When I was younger, I hated work. It didn’t matter what kind of work it was, I always found a way to avoid doing anything that required a significant amount of effort. On the rare occasions I did work I never did any more than the absolute minimum that was required of me.
This is how most people operate. Most people see work as a dreaded necessity in their lives and will do almost anything to avoid it. It’s been said that people are naturally lazy, but I don’t think that’s the problem. The problem is most people don’t see why hard work is necessary.
When I first started lifting weights I found it very difficult, but I continued because I thought that eventually working out would become effortless. As you might imagine, I was wrong.
As I became stronger, and began lifting more weights, working out actually became more difficult. As I progressed to lifting more and more weight I began to realize the strongest guys in the gym weren’t the strongest because they had been lifting the longest. They were the strongest because they were able to work through the most pain. They were the ones willing to work the hardest.
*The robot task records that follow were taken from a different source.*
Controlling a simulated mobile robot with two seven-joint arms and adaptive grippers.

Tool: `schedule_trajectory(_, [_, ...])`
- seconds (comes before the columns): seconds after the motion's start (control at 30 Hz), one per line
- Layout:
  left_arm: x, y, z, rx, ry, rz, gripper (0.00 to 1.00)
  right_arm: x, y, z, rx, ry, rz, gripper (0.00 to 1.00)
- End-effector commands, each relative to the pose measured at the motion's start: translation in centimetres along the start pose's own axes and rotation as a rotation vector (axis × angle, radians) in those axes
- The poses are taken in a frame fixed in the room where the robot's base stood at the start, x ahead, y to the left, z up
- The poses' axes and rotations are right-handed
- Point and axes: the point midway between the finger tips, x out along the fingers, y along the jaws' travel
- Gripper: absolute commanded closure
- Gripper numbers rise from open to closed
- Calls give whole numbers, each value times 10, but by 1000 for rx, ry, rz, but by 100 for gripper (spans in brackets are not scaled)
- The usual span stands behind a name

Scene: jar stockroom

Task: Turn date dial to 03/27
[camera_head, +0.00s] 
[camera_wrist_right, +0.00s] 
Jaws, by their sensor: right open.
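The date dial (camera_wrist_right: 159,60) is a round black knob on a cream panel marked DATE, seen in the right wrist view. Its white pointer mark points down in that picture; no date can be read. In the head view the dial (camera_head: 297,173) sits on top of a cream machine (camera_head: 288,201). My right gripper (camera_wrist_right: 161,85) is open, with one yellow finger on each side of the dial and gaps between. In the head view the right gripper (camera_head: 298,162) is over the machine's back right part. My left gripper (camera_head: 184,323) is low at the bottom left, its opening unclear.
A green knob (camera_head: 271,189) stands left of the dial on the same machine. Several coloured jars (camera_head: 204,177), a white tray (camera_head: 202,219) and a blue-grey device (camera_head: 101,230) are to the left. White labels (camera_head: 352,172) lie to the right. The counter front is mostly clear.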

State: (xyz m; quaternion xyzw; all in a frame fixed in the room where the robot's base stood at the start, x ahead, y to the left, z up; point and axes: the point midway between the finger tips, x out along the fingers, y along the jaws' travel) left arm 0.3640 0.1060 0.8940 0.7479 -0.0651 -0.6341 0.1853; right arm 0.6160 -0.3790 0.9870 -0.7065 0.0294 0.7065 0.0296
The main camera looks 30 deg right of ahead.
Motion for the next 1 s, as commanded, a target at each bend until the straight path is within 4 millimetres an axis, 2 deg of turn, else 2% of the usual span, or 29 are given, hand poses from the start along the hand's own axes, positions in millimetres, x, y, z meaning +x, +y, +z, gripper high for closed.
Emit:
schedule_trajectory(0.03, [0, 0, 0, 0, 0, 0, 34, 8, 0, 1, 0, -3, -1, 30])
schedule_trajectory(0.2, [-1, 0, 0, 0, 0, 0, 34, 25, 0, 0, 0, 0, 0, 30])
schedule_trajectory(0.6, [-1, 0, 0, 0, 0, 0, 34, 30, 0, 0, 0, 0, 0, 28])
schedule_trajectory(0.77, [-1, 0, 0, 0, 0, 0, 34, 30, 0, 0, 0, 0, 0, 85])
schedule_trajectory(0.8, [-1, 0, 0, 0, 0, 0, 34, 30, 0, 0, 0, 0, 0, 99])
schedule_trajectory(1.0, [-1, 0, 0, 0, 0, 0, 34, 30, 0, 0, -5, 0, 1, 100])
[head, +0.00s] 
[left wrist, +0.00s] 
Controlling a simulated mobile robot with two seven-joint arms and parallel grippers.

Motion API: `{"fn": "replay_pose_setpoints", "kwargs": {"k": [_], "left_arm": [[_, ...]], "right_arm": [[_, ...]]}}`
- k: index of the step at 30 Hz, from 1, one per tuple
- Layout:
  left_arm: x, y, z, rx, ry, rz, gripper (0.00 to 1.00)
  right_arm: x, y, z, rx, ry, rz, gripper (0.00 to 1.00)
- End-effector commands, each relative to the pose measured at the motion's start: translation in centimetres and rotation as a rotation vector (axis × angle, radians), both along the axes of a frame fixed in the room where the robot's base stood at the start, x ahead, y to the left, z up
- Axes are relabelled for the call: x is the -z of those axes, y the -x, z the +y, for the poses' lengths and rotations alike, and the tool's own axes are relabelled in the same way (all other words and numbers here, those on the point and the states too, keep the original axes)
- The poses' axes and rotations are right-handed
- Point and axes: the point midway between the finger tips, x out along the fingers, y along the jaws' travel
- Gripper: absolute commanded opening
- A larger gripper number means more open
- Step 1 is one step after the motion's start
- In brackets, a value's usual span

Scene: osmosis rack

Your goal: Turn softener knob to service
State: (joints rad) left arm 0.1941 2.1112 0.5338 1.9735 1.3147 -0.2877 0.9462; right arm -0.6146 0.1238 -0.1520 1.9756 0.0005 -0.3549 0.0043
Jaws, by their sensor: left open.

Another interesting thing I noticed, was that although most people dreaded having to work out, the strongest guys actually looked forward to it, and many even considered it the best part of their day. The strongest guys loved working out because they saw it as being necessary. The strongest guys worked out because they knew it was the only way to reach their goals.
Seeing their perspective had a great impact on me and the way I thought about work. Work was no longer something I had to do, but something I wanted to do. It was still difficult, but it became something I enjoyed.
When I was in track in middle school, I ran the mile. I set a new personal best every single meet my 8th grade year, and even though I was always exhausted at the end of my runs, I loved them. The feeling of constant improvement was wonderfully fulfilling.
Over time I began to adopt the same mindset towards all the work in my life. Lifting, and writing weren’t enjoyable at first, but I knew they had to get done to accomplish my goals.
I think the biggest breakthrough I had was that eventually hard work was no longer an annoying life requirement, but an exhilarating opportunity to improve myself, and progress toward my goals.
I began to love working. Television, and other low level activities were no longer interesting to me because I knew they weren’t going to help me get to where I wanted to go.
I currently spend almost all of my time writing, making videos, or juggling (I’m looking into incorporating juggling into my motivational speeches). Although most people think my life would be boring because I spend so much time working, that’s a matter of perspective. I see their lives as being boring.
When I think of exciting activities the last thing that occurs to me is sitting on a couch in the living room staring at a box. The average American spends almost 5 hours per day watching television, and how any of them see it as anything more than a poor temporary escape from reality is beyond me. Watching television is among the least intelligent ways you could spend your time.
Why would you ever want to escape from reality? Your life is still going to suck when you turn the TV off. Why not improve your reality instead?
It can be difficult to admit that you don’t like your current circumstances, but if you’ve neglected to put any hard work into your reality you can’t expect to get anything more than subpar results.